Suzanne’s lover Alex has been killed in a plane crash. He was a famous conductor, she an accomplished violist. Suzanne is married to Ben, a cellist and composer. They share their house with Suzanne’s best friend Petra, a violinist in Suzanne’s string quartet, as well as Petra’s daughter, Adele, who – and the author makes sure the irony is not lost on us – is deaf.
Alex’s wife Olivia plans an elegant revenge by forcing Suzanne to complete a viola concerto her husband had left behind. Suzanne is such a consummate narcissist that she deceives herself into thinking that “through Alex’s music she will know what happened to her.” But Olivia has other plans, saying, “From now on, when you think of him you will also think of me.”

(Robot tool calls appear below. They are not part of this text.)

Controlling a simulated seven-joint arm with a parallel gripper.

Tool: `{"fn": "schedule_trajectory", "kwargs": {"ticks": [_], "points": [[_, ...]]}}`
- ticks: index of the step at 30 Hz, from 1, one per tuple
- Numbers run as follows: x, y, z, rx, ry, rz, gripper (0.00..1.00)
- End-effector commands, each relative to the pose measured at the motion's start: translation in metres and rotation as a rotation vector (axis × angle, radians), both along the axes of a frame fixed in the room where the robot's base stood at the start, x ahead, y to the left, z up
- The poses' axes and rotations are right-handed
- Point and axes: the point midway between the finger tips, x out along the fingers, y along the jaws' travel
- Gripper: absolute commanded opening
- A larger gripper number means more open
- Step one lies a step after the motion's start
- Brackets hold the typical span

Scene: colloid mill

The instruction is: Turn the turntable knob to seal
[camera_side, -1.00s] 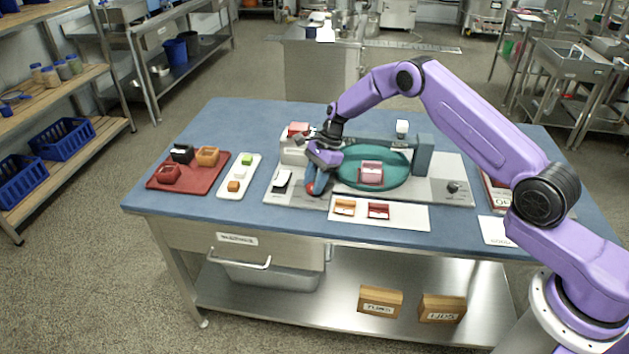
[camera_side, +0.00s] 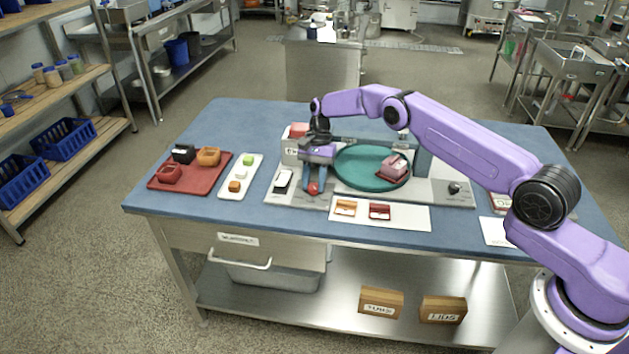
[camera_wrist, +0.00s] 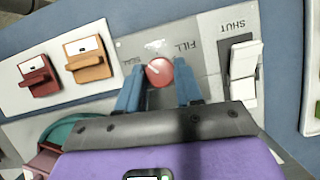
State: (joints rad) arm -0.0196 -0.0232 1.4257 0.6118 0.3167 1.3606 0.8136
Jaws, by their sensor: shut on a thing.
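The red turntable knob (camera_wrist: 159,72) sits on the grey control panel, with a pale pointer line on its top. In the wrist view the word FILL is printed above and to its right, and a partly legible label is to its left. The line seems to point left, toward that label. My gripper (camera_wrist: 158,86) is shut on the knob, a blue finger on either side. In the side view the knob (camera_side: 313,188) shows under my gripper (camera_side: 315,184). The teal turntable (camera_side: 350,176) carries a pink container (camera_side: 395,167) at its right side.
A white rocker switch (camera_side: 283,181) marked SHUT is left of the knob. Orange (camera_side: 345,208) and red (camera_side: 379,212) lids lie on a white mat (camera_side: 410,217) in front. A red tray (camera_side: 190,183) and a white tray (camera_side: 236,190) stand at the left. A black knob (camera_side: 455,188) is at the right.

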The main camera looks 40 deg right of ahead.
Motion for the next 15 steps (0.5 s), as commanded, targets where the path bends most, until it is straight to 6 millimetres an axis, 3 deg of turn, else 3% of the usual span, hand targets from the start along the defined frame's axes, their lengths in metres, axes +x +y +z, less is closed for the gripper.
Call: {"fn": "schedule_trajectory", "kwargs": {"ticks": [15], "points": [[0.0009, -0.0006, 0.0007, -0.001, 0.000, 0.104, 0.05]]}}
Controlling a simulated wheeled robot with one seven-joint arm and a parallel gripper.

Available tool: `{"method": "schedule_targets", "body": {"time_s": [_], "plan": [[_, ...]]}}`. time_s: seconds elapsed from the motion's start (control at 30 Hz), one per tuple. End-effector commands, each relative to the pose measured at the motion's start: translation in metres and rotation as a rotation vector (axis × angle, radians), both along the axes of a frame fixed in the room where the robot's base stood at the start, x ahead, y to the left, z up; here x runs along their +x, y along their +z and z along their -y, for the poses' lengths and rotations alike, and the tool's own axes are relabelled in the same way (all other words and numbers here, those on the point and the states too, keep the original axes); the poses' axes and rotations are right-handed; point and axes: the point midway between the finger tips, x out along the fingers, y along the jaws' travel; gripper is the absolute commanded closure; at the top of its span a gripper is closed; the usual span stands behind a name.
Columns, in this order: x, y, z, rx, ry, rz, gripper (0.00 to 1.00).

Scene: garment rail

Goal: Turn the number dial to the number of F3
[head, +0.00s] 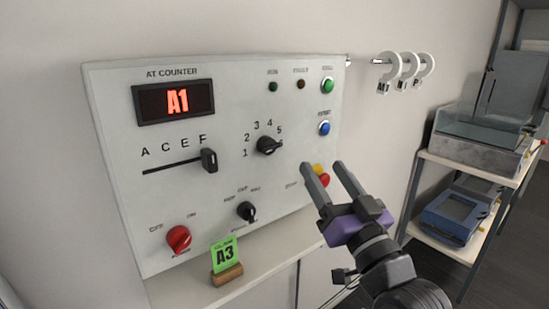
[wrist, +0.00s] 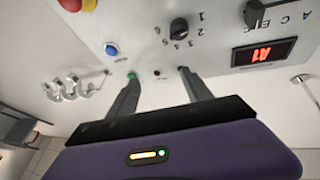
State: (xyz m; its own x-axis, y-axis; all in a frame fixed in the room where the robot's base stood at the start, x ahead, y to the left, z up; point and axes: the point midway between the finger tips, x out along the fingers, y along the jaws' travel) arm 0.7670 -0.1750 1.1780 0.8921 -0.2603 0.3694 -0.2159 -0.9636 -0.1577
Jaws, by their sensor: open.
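The display (head: 176,101) reads A1 in red. The letter slider's black handle (head: 209,160) sits at the F end of its slot. A green card (head: 225,254) reading A3 stands on a wooden block below the panel. My gripper (head: 323,166) is open and empty in front of the panel, to the right of the dial and apart from it.
The panel also has a red knob (head: 179,238), a lower black selector (head: 247,211), a green button (head: 327,85) and a blue button (head: 324,128). White hooks (head: 403,70) hang on a rail to the right. A shelf (head: 470,165) stands at the far right.

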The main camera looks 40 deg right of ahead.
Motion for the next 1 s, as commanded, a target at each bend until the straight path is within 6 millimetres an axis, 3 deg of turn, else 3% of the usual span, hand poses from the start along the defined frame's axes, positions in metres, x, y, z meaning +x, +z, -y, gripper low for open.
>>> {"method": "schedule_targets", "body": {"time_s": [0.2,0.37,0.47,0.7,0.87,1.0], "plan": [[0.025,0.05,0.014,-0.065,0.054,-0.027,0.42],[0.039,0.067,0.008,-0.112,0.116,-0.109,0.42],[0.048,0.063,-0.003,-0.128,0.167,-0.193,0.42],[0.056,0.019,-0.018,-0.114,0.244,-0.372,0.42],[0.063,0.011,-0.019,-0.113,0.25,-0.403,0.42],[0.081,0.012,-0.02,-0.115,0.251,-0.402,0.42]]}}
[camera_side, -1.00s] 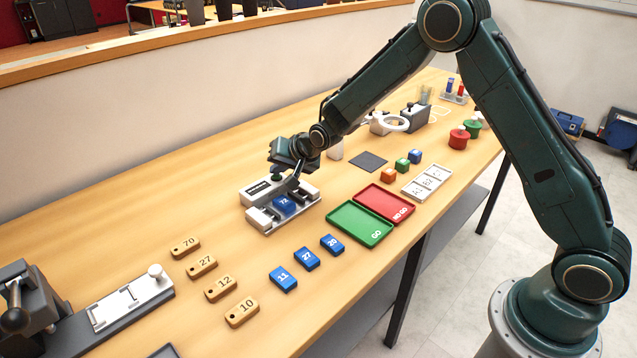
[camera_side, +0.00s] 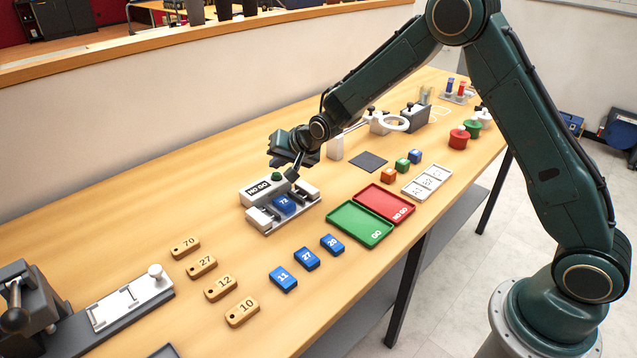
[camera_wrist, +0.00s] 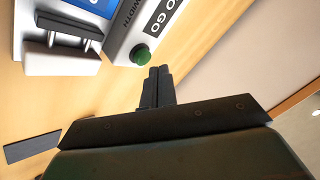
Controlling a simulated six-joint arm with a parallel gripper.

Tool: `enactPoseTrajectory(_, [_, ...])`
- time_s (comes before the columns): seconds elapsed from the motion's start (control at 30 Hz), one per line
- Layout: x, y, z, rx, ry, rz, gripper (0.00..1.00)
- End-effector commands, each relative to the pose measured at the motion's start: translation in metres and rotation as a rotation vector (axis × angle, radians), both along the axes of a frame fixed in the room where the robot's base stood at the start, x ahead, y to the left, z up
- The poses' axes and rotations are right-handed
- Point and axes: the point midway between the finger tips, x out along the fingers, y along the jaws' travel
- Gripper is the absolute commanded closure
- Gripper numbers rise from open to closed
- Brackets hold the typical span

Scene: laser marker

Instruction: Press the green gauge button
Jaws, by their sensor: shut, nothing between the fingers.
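The green gauge button (camera_side: 277,176) stands on top of the white gauge (camera_side: 252,196), at the right end of its dark display (camera_side: 258,188), which reads NO GO. A blue block marked 73 (camera_side: 284,204) sits in the gauge's slot. My gripper (camera_side: 292,178) is shut and empty, just right of the button and apart from it. In the wrist view the button (camera_wrist: 141,54) is fully visible, and the shut fingertips (camera_wrist: 157,72) are close to it without covering it.
Blue blocks 11 (camera_side: 283,279), 27 (camera_side: 306,258) and 20 (camera_side: 332,244) lie in front of the gauge. The green GO tray (camera_side: 347,237) and red NO GO tray (camera_side: 372,211) are to the right. Wooden tags (camera_side: 203,266) lie at the left.

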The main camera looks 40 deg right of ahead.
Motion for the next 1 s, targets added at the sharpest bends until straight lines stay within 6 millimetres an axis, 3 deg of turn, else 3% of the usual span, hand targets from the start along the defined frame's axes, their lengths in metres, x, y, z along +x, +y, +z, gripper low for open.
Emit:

Ben’s unrelenting dullness gives experimental composers a bad name, and Petra’s glibness and endless supply of viola jokes grow tedious. But Olivia and Suzanne are compelling characters.

Blackwell, who teaches at the University of South Carolina, acknowleges the help of various sources like a masterclass given by Canada’s St. Lawrence Quartet for the musical side of things, such as her descriptions of the workings of Suzanne’s string quartet. She has peppered her story with arcane facts from music history, like the origins of Albinoni’s famous Adagio in G minor, as well as interesting figures like the late British composer Minna Keal (misspelled by Blackwell as Keel). They give the story breadth, steering it away from becoming maudlin by creating a musical context for the world Blackwell’s characters live in. But the confusing mixture of fact and fiction, as in the bizarre episode with violinist Joshua Felder, distracts from the story. In any case, this is a highly enjoyable novel that kept me happily reading until the surprising – and satisfying – end.